*What the task requires*
Repeat each entry exactly and drop the pictures.

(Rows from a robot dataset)
----------

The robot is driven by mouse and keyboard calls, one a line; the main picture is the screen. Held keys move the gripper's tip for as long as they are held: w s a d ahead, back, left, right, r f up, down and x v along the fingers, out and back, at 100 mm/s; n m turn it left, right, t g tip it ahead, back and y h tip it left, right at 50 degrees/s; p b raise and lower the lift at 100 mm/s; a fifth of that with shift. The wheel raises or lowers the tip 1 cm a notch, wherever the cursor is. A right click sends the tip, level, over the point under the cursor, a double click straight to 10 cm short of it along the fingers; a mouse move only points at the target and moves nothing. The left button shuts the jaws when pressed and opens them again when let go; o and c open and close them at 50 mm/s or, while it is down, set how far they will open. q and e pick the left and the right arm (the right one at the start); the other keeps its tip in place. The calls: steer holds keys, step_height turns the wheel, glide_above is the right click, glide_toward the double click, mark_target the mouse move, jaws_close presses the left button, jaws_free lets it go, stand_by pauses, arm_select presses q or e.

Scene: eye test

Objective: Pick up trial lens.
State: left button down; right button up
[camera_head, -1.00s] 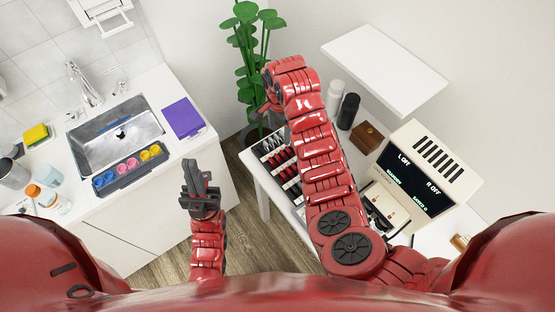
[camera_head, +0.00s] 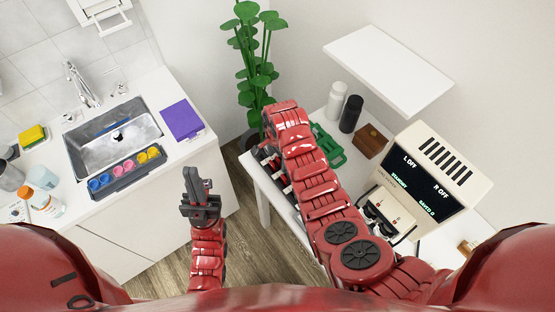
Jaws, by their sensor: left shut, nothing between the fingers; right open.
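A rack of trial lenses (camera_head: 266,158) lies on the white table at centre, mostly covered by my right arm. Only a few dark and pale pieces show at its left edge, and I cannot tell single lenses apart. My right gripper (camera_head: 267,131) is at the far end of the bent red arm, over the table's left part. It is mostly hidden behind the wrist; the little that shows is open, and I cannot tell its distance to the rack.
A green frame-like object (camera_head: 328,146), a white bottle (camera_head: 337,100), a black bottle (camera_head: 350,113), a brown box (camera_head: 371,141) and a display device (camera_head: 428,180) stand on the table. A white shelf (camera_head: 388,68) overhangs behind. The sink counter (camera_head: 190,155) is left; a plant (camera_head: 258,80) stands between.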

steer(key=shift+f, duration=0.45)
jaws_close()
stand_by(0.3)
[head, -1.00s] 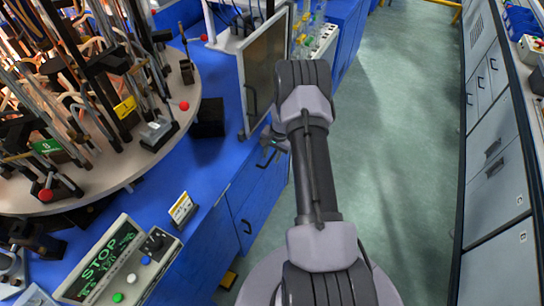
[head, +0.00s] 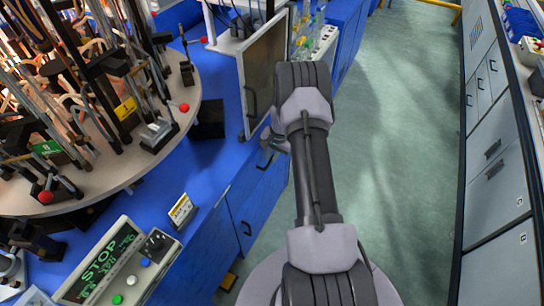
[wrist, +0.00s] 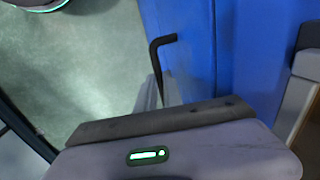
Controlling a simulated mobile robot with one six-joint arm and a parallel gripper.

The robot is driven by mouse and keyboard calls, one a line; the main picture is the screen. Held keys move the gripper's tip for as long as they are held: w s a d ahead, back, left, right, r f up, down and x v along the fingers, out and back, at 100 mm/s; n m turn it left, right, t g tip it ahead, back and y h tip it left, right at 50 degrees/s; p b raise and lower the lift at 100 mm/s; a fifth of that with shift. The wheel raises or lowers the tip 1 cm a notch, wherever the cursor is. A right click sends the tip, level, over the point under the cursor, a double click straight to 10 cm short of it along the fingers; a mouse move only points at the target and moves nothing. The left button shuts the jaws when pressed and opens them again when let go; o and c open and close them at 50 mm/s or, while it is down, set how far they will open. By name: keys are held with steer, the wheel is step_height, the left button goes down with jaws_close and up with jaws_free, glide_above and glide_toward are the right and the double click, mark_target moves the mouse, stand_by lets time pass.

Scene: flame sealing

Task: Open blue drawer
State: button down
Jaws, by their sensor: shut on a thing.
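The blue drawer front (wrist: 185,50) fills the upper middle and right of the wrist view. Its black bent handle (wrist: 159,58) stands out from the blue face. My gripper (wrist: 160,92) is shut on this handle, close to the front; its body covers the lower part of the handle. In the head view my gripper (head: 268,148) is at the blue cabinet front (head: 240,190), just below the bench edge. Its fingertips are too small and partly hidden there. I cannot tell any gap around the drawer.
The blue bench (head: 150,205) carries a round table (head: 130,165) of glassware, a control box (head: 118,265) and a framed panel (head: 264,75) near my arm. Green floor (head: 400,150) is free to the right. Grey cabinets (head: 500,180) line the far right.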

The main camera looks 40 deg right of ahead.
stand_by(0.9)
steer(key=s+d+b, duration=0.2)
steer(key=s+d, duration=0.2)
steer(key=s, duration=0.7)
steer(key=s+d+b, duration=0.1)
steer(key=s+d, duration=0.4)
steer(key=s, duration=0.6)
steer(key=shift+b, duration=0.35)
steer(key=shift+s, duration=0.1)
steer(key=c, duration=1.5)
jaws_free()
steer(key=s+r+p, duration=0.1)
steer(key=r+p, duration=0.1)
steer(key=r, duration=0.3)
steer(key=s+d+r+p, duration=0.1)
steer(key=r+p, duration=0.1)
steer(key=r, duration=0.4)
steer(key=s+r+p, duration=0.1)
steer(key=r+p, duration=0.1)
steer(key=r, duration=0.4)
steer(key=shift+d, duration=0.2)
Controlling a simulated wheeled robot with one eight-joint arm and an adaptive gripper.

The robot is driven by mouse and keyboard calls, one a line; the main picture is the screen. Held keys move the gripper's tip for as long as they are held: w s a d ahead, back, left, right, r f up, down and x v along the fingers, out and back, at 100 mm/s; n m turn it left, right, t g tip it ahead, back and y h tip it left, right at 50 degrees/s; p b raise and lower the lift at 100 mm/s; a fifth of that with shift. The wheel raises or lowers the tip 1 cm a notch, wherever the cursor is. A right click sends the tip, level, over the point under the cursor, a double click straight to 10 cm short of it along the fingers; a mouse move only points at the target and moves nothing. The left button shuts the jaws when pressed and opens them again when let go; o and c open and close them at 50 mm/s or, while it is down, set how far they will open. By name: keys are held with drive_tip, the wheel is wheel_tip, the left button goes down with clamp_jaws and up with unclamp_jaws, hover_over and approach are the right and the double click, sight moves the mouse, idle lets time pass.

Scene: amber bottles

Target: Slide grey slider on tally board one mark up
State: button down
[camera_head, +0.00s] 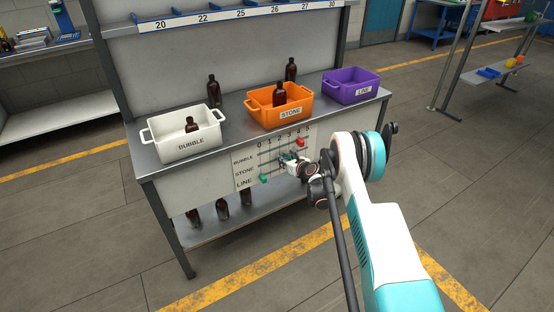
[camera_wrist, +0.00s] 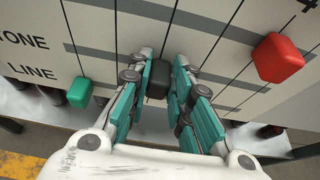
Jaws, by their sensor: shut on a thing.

----------

*Output*
The robot is driven by mouse and keyboard calls, one a line; the main picture is the screen. Held keys move the gripper's tip for as long as they are held: w s a d ahead, back, left, right, r f up, down and x v along the fingers, out and back, at 100 mm/s; n m turn it left, right, t g tip it ahead, back and y h tip it left, right at 50 degrees/s; p b raise and lower the lift at 100 mm/s; a fifth of that with shift. The wheel raises or lowers the tip 1 cm a notch, wherever the cursor is. A right click sends the tip, level, over the point under the cursor, a double click straight to 10 cm short of it along the fingers; a mouse move only points at the target and moves nothing. The left button shuts the jaws when pressed and opens them again when let go; o and c open and close them at 50 mm/s or, while it is down, set how far they will open. q and e pick the left and the right arm (the right one at the start); the other keeps its tip in place. The calls: steer holds keys, step_height turns the wheel, glide_above is the right click, glide_toward the double click, mark_target the mouse move, jaws_close presses the left button, jaws_free lets it go, stand_by pauses, arm_select presses q or e.

Scene: eye test

Objective: Pick up trial lens.
State: left button down; right button up
[camera_head, -1.00s] 
[camera_head, +0.00s] 
Jaws, by their sensor: left shut, nothing between the fingers; right open.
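A rack of trial lenses (camera_head: 266,158) lies on the white table at centre, mostly covered by my right arm. Only a few dark and pale pieces show at its left edge, and I cannot tell single lenses apart. My right gripper (camera_head: 267,131) is at the far end of the bent red arm, over the table's left part. It is mostly hidden behind the wrist; the little that shows is open, and I cannot tell its distance to the rack.
A green frame-like object (camera_head: 328,146), a white bottle (camera_head: 337,100), a black bottle (camera_head: 350,113), a brown box (camera_head: 371,141) and a display device (camera_head: 428,180) stand on the table. A white shelf (camera_head: 388,68) overhangs behind. The sink counter (camera_head: 190,155) is left; a plant (camera_head: 258,80) stands between.

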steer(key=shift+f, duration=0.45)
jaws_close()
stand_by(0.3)
[head, -1.00s] 
[head, +0.00s] 
[wrist, +0.00s] 
Controlling a simulated mobile robot with one six-joint arm and a parallel gripper.

The robot is driven by mouse and keyboard calls, one a line; the main picture is the screen. Held keys move the gripper's tip for as long as they are held: w s a d ahead, back, left, right, r f up, down and x v along the fingers, out and back, at 100 mm/s; n m turn it left, right, t g tip it ahead, back and y h tip it left, right at 50 degrees/s; p b raise and lower the lift at 100 mm/s; a fifth of that with shift. The wheel raises or lowers the tip 1 cm a notch, wherever the cursor is. A right click sends the tip, level, over the point under the cursor, a double click straight to 10 cm short of it along the fingers; a mouse move only points at the target and moves nothing. The left button shuts the jaws when pressed and opens them again when let go; o and c open and close them at 50 mm/s or, while it is down, set how far they will open. By name: keys are held with steer, the wheel is step_height, the left button goes down with jaws_close and up with jaws_free, glide_above and glide_toward are the right and the double click, mark_target moves the mouse, stand_by lets time pass.

Scene: flame sealing

Task: Open blue drawer
State: button down
Jaws, by their sensor: shut on a thing.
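The blue drawer front (wrist: 185,50) fills the upper middle and right of the wrist view. Its black bent handle (wrist: 159,58) stands out from the blue face. My gripper (wrist: 160,92) is shut on this handle, close to the front; its body covers the lower part of the handle. In the head view my gripper (head: 268,148) is at the blue cabinet front (head: 240,190), just below the bench edge. Its fingertips are too small and partly hidden there. I cannot tell any gap around the drawer.
The blue bench (head: 150,205) carries a round table (head: 130,165) of glassware, a control box (head: 118,265) and a framed panel (head: 264,75) near my arm. Green floor (head: 400,150) is free to the right. Grey cabinets (head: 500,180) line the far right.

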The main camera looks 40 deg right of ahead.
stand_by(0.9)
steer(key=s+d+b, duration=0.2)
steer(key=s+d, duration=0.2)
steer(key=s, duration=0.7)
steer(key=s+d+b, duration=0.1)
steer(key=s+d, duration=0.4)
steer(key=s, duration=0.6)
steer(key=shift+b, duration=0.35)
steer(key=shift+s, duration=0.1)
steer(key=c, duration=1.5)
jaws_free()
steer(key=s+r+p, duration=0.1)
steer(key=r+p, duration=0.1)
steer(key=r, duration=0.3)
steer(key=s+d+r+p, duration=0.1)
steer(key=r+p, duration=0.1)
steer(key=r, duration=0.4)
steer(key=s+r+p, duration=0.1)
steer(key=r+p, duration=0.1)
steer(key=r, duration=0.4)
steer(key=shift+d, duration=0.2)
Controlling a simulated wheeled robot with one eight-joint arm and an adaptive gripper.

The robot is driven by mouse and keyboard calls, one a line; the main picture is the screen. Held keys move the gripper's tip for as long as they are held: w s a d ahead, back, left, right, r f up, down and x v along the fingers, out and back, at 100 mm/s; n m turn it left, right, t g tip it ahead, back and y h tip it left, right at 50 degrees/s; p b raise and lower the lift at 100 mm/s; a fifth of that with shift. The wheel raises or lowers the tip 1 cm a notch, wherever the cursor is. A right click sends the tip, level, over the point under the cursor, a double click straight to 10 cm short of it along the fingers; a mouse move only points at the target and moves nothing. The left button shuts the jaws when pressed and opens them again when let go; o and c open and close them at 50 mm/s or, while it is down, set how far they will open. By name: keys are held with drive_tip, the wheel is wheel_tip, the left button goes down with clamp_jaws and up with unclamp_jaws, hover_over and approach are the right and the double click, sight moves the mouse, idle lets time pass.

Scene: amber bottles

Target: Slide grey slider on tally board one mark up
State: button down
[camera_head, +0.00s] 
[camera_wrist, +0.00s] 
Jaws, by their sensor: shut on a thing.

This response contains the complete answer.